Giman, 66 tahun, seorang difabel yang berprofesi sebagai penjual balon gas di kawasan Pasar Kotagede, Yogyakarta, Jumat, 25 September 2020. (Foto: Tagar/Kurniawan Eka Mulyana)

Yogyakarta – Pria tua penjual balon itu duduk di depan salah satu rumah bercat putih, tidak jauh dari kawasan Pasar Kotagede Yogyakarta. Balon gasnya masih ada tujuh unit dari 10 balon yang dibawanya saat keluar dari rumah pagi tadi.

Waktu masih menunjukkan sekitar pukul 07.00 WIB lewat sedikit saat itu, Jumat, 25 September 2020. Lalulintas sudah mulai padat meski belum seramai saat jam sibuk.

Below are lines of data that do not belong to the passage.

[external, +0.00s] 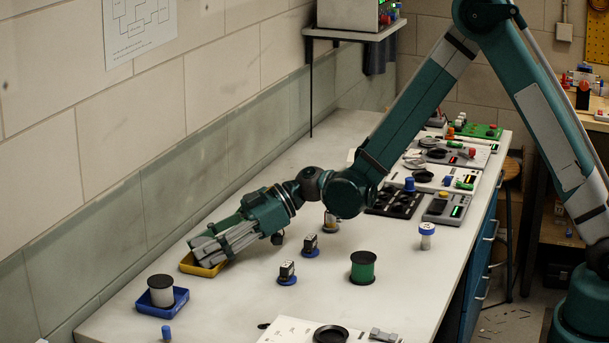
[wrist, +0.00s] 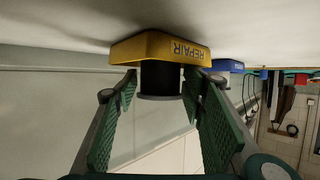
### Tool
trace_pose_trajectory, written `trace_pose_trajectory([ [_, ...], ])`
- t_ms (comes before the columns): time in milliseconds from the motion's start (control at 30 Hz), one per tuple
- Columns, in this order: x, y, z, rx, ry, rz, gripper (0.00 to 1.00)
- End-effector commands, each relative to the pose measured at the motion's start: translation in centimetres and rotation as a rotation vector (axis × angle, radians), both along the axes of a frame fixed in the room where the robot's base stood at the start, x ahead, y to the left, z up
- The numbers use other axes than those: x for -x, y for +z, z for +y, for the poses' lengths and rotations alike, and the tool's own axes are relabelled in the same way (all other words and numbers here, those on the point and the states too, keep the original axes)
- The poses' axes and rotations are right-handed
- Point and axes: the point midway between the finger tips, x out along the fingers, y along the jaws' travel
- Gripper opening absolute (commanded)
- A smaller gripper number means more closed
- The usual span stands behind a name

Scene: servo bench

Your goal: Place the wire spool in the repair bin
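The yellow repair bin (external: 188,264), labelled REPAIR, stands on the bench's far left; it also shows in the wrist view (wrist: 133,50), which looks upside down. A black spool (wrist: 160,79) with a dark flange shows against the bin's opening in the wrist view. My gripper (external: 205,247) is low over the bin. In the wrist view its green-padded fingers (wrist: 160,90) are apart, one on each side of the spool, very close to it. I cannot tell whether they press on it. In the external view my gripper hides the spool.
A blue bin (external: 176,309) holding a grey spool (external: 161,290) stands in front of the repair bin. A green spool (external: 363,267), two small servos (external: 287,273) on blue discs and a blue-capped jar (external: 427,235) stand on the bench. The wall runs close behind the bins.

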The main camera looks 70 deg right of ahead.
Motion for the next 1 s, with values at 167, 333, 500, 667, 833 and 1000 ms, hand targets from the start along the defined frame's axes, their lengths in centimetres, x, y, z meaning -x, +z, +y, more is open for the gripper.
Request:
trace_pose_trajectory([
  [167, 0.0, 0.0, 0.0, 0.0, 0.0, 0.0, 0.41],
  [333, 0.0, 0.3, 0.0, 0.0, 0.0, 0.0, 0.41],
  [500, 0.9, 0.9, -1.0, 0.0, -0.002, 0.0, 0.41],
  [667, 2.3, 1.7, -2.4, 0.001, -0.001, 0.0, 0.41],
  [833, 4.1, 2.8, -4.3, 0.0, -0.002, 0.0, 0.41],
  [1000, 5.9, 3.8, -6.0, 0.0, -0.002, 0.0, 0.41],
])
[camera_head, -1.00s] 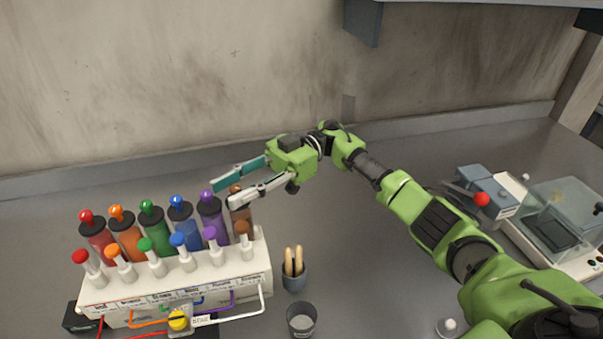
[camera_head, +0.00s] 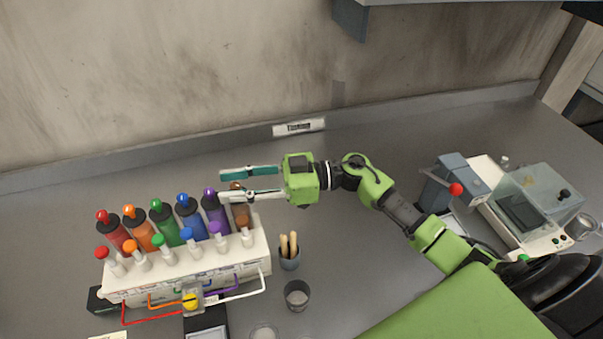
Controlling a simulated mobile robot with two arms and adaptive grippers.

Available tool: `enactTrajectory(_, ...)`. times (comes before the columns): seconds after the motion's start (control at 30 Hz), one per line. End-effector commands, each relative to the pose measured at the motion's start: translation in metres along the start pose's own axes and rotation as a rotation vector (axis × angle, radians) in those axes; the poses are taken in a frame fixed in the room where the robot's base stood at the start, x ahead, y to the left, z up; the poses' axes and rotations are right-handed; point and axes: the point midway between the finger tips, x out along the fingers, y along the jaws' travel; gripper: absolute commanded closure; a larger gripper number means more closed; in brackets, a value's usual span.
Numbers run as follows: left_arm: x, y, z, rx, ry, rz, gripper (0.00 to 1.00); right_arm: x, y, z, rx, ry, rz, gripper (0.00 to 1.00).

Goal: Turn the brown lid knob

Sekilas tak ada yang menarik dari penjual balon tua itu. Hanya kumis dan jenggot tipisnya yang berwarna putih, kerutan khas wajah yang termakan usia di antara kedua mata dan di sudut-sudut kelopak matanya, topi lusuh dan sandal jepit berwarna hijau.

Tapi, jika diperhatikan lebih saksama, tangan kiri bapak penjual balon tua bernama Giman, 66 tahun, ini tampak terlipat ke dalam. Giman adalah seorang difabel yang secara mandiri bekerja untuk kelangsungan hidupnya.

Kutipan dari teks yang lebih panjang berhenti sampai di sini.